I also know of my own passion; the love of my son; the desire of my partner.
These things I hold in my life to have meaning more meaningful than assertion or ‘fact’. This is knowledge that I could never possess simply through a dialectic of (pure) reason and doubt (though I understand it and its significance). For truth remains a generic, contested concept. We dream the dreams of our culture.
Though science and art may begin from similar impulses (even a stolid scientific hypothesis begins from a wild hunch; a dream of how the world may really be), science and art continue apart in the late 20th century. Art has become an inclusive activity. Science by definition remains an exclusive activity. Art preserves the nature of experience. It privileges aesthetics over other ways of encountering and knowing the world. Science can say very little about what it knows very little about. It must by necessity define itself in opposition to other possibilities. Art thrives on diversity, on difference. Interpretation is the blood of artistic being. Many artists describe their methodology as a journey. Art has been less concerned with fixed (predicted) outcomes than with the possibility of outcomes (even numerous outcomes). The artists’ relationship to audience is based on its performance. Meaning is circumscribed by my performance of it. It resists closure. Relativity remains the original creator in a work of art.

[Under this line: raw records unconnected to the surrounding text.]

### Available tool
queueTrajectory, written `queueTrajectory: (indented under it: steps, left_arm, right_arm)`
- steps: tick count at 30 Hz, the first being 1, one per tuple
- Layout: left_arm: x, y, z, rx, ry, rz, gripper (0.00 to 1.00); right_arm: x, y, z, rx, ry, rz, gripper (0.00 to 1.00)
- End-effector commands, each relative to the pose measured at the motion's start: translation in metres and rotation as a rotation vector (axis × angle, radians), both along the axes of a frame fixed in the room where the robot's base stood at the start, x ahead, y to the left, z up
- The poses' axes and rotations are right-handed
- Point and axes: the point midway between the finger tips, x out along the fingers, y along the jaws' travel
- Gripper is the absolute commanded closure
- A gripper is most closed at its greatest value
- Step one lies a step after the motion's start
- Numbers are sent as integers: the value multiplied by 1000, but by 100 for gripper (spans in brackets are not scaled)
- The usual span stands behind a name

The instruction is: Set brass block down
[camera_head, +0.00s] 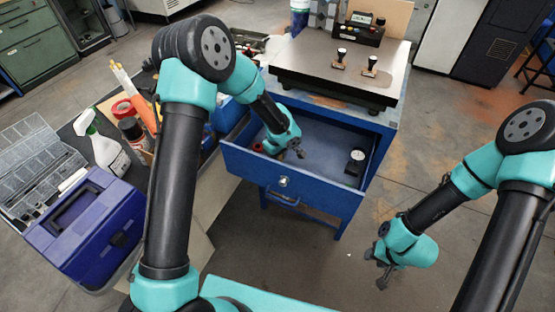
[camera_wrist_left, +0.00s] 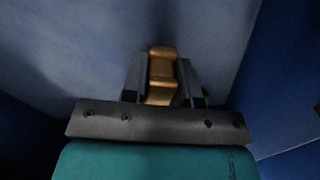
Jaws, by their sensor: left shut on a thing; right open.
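The brass block (camera_wrist_left: 161,72) is a ridged, gold-coloured piece held between the fingers of my left gripper (camera_wrist_left: 162,82) in the left wrist view. In the head view my left gripper (camera_head: 299,150) reaches down into the open blue drawer (camera_head: 232,158); I cannot make out the block there. Pale blue-grey surface fills the wrist view beyond the block, and I cannot tell whether the block touches it. My right gripper (camera_head: 384,277) is open and empty, low over the floor at the right.
A dial gauge (camera_head: 356,157) stands in the drawer's right part. Above the drawer, a dark plate (camera_head: 305,65) carries two black-knobbed pieces and an instrument box (camera_head: 358,31). At left are a spray bottle (camera_head: 103,150) and a purple toolbox (camera_head: 88,240). The drawer's middle floor looks clear.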

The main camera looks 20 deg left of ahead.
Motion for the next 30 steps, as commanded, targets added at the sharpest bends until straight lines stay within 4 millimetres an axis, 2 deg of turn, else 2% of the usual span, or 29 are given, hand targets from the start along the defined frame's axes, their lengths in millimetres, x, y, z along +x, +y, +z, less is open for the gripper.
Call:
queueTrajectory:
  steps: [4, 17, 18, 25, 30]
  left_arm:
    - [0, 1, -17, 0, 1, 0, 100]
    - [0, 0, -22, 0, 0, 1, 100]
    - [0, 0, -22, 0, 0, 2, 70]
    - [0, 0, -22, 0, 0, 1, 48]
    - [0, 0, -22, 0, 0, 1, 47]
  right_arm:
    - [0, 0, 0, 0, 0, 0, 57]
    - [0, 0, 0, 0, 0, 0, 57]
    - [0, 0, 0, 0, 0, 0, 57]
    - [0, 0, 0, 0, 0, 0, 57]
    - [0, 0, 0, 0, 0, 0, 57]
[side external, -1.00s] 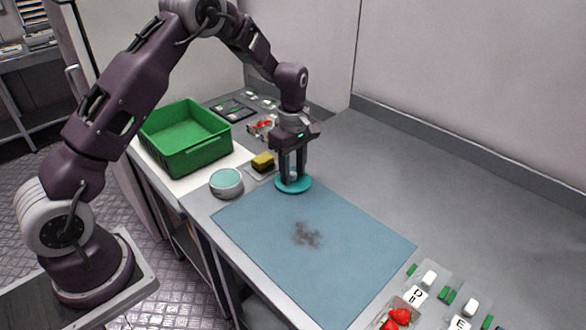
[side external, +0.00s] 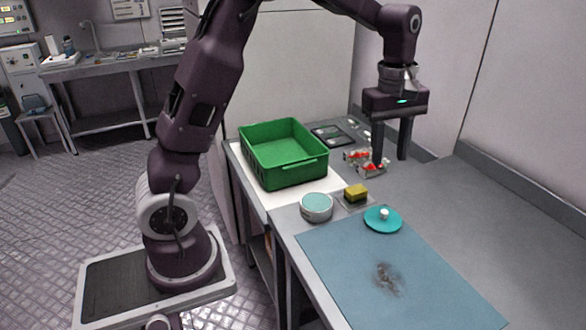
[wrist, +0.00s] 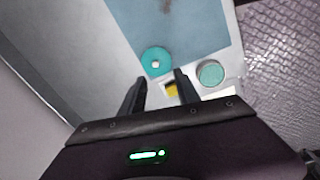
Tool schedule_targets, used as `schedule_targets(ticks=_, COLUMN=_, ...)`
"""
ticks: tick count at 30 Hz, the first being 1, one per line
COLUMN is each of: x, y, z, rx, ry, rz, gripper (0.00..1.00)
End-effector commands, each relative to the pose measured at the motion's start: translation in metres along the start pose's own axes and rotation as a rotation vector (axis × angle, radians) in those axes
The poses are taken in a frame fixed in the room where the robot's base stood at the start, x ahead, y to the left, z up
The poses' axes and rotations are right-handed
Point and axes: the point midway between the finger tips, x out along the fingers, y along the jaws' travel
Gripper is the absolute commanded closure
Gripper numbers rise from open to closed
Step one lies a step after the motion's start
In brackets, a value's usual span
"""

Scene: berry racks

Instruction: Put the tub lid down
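The tub lid (side external: 376,222) is a flat teal disc with a small white knob. It lies on the counter at the far edge of the blue mat (side external: 340,262). It also shows in the wrist view (wrist: 148,56). My gripper (side external: 390,162) is open and empty, raised well above the counter, up and behind the lid in the side view. In the wrist view my two fingers (wrist: 158,78) are apart with nothing between them. A round tub (side external: 316,212) with a pale teal top stands left of the lid.
A yellow sponge (side external: 356,191) sits on a small tray between tub and lid. A green crate (side external: 318,172) stands at the back left. Packs with red berries (side external: 362,160) lie behind the sponge. The mat has a dark smudge (side external: 387,278). The counter right of the mat is clear.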

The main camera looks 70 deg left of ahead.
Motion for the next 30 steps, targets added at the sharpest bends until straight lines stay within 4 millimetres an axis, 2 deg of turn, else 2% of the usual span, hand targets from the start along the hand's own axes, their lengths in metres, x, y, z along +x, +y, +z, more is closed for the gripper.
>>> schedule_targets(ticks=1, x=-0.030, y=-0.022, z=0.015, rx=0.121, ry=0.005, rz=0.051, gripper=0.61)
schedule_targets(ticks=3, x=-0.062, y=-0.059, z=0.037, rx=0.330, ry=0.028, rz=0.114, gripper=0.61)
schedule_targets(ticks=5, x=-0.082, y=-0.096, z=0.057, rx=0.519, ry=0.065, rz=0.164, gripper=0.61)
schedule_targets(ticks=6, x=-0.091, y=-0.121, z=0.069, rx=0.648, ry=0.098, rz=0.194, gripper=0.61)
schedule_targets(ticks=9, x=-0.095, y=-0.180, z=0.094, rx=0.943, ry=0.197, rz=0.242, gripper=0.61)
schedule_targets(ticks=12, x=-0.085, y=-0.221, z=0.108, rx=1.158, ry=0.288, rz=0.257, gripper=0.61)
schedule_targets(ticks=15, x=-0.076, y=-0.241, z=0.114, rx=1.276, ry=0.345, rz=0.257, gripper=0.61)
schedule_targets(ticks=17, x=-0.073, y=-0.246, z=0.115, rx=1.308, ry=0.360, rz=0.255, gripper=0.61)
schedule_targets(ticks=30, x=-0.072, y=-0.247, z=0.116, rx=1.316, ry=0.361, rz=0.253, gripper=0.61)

Hence the robustness of scientific reason has very little to say about things that are emotionally difficult or emotionally fragile. Exclusion is not really possible. Therefore except in the hands of the misguided, reason can be misleading. You have to do your homework and be as educated as you can, but in the moment of apprehension or creation you also have to trust yourself enough to mistrust all that. Otherwise the only content you bring home is what you consciously carried with you. There is nothing wrong with this, but that is all it is. But I also make art for these other reasons. The great thing about artistic practice is that it recognizes that you can never really take sides. It doesn’t have to privilege proof over chance or prejudice over desire. In the end I do it for what hides in these margins. I also make art because I need to, so I also don’t mind where these revelations take place.
My artistic insurgence must in part remind me of these things. To evidence the insistence of being. I am attempting to find another way of knowing (and speaking about) and valuing these experiences. A poetics of experience. Not poetics as a study of (literary) discourse, but poetics ‘as’. Identity experienced, understood and utilized ‘as known’. Poetics without cultural amnesia. It is about the art of getting lost in already familiar territory.
As always this work is dedicated to Anna and Andrey.